START Material provided

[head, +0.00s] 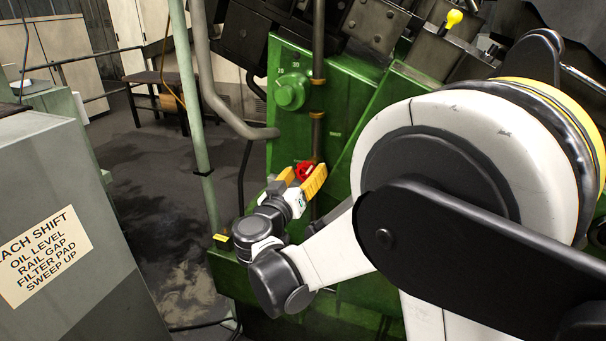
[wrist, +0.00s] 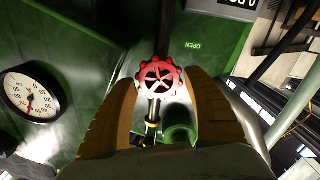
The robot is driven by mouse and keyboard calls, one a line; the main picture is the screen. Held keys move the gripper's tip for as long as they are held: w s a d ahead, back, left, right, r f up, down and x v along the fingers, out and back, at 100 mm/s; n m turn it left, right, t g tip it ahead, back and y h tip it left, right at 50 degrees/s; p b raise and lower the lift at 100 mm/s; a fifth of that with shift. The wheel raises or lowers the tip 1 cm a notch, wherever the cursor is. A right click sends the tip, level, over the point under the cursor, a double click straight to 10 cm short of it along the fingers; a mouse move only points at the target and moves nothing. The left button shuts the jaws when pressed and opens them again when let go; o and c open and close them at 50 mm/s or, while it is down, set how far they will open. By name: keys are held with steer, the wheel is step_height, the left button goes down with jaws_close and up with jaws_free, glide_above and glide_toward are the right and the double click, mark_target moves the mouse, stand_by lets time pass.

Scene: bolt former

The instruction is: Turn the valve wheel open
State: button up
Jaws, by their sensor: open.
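The red valve wheel (wrist: 159,77) sits on a dark vertical pipe on the green machine, close ahead in the wrist view. It has a scalloped rim and spokes. In the head view the wheel (head: 305,170) shows partly between my yellow finger pads. My gripper (wrist: 160,100) is open, one finger on each side of the wheel. Gaps show between the wheel's rim and the fingers in the wrist view; whether either touches is hard to tell. My gripper (head: 301,180) also shows in the head view, pointing at the machine. The word OPEN (wrist: 194,46) is marked beside the wheel.
The green machine panel (head: 345,110) carries a round green knob (head: 290,92) above the wheel. A dial gauge (wrist: 32,92) is left of my gripper in the wrist view. A pale green post (head: 198,120) and a grey cabinet (head: 60,160) stand to the left.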

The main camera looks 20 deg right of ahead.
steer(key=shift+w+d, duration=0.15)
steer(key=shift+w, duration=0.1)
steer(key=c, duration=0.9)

END Material provided

# Given exercise
The first line to be transcribed is the one containing "The instruction is: Turn the valve wheel open", and the last is the one containing "State: button up". Transcribe exactly those lines and nothing else.

# Result
The instruction is: Turn the valve wheel open
State: button up

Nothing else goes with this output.